Copy the listing verbatim, excluding any images found in it.

☆ ☆ ☆

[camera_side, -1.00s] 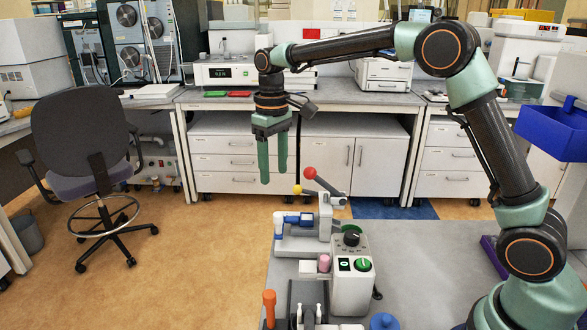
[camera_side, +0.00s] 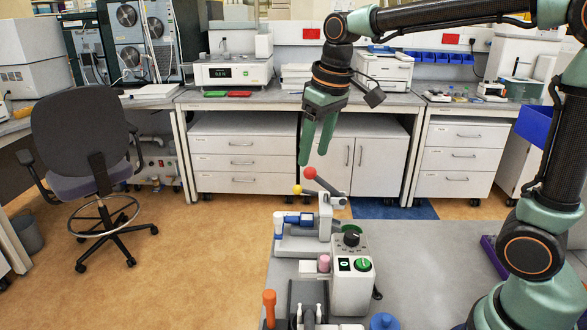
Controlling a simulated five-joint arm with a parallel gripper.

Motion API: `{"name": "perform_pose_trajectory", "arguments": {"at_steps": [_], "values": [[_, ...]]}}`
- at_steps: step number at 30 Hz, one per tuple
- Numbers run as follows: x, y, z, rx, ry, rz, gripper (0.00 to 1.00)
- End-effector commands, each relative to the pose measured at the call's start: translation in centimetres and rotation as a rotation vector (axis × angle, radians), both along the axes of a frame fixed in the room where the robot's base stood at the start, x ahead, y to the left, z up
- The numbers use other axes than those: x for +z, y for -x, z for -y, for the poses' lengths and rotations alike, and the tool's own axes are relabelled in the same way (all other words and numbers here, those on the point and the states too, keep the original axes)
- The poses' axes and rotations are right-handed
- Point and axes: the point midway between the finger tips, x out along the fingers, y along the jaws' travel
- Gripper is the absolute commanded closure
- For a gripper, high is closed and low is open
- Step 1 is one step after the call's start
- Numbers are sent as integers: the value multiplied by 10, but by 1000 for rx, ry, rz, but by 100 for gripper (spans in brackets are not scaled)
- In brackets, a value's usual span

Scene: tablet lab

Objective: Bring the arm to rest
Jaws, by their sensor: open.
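My gripper (camera_side: 315,150) hangs in the air with its green fingers pointing down, and nothing shows between them. It is open, though from this angle its fingers nearly overlap. In the picture it is above the lever with the red ball (camera_side: 310,173); the fingertips appear apart from the ball. My arm reaches in from the right, with its upper links running along the top of the picture.
A small machine with a black knob and green button (camera_side: 352,270) stands on the grey table (camera_side: 430,270). An orange-handled part (camera_side: 269,305) and a blue knob (camera_side: 383,321) are at the front. A chair (camera_side: 85,150) stands at left. The table's middle right is clear.

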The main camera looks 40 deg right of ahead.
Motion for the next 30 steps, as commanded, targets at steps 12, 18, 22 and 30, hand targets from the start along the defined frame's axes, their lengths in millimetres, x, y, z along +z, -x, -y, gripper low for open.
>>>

☆ ☆ ☆

§ Reply
[camera_side, -1.00s] 
[camera_side, +0.00s] 
Controlling a simulated five-joint arm with a parallel gripper.

Motion API: `{"name": "perform_pose_trajectory", "arguments": {"at_steps": [_], "values": [[_, ...]]}}`
- at_steps: step number at 30 Hz, one per tuple
- Numbers run as follows: x, y, z, rx, ry, rz, gripper (0.00 to 1.00)
- End-effector commands, each relative to the pose measured at the call's start: translation in centimetres and rotation as a rotation vector (axis × angle, radians), both along the axes of a frame fixed in the room where the robot's base stood at the start, x ahead, y to the left, z up
- The numbers use other axes than those: x for +z, y for -x, z for -y, for the poses' lengths and rotations alike, and the tool's own axes are relabelled in the same way (all other words and numbers here, those on the point and the states too, keep the original axes)
- The poses' axes and rotations are right-handed
- Point and axes: the point midway between the finger tips, x out along the fingers, y along the jaws' travel
- Gripper is the absolute commanded closure
- For a gripper, high is closed and low is open
- Step 1 is one step after the call's start
- Numbers are sent as integers: the value multiplied by 10, but by 1000 for rx, ry, rz, but by 100 for gripper (spans in brackets are not scaled)
- In brackets, a value's usual span

Scene: tablet lab

Objective: Bring the arm to rest
Jaws, by their sensor: open.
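My gripper (camera_side: 315,150) hangs in the air with its green fingers pointing down, and nothing shows between them. It is open, though from this angle its fingers nearly overlap. In the picture it is above the lever with the red ball (camera_side: 310,173); the fingertips appear apart from the ball. My arm reaches in from the right, with its upper links running along the top of the picture.
A small machine with a black knob and green button (camera_side: 352,270) stands on the grey table (camera_side: 430,270). An orange-handled part (camera_side: 269,305) and a blue knob (camera_side: 383,321) are at the front. A chair (camera_side: 85,150) stands at left. The table's middle right is clear.

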The main camera looks 40 deg right of ahead.
Motion for the next 30 steps, as commanded, targets at steps 12, 18, 22 and 30, hand targets from the start along the defined frame's axes, their lengths in millimetres, x, y, z along +z, -x, -y, gripper low for open.
>>>

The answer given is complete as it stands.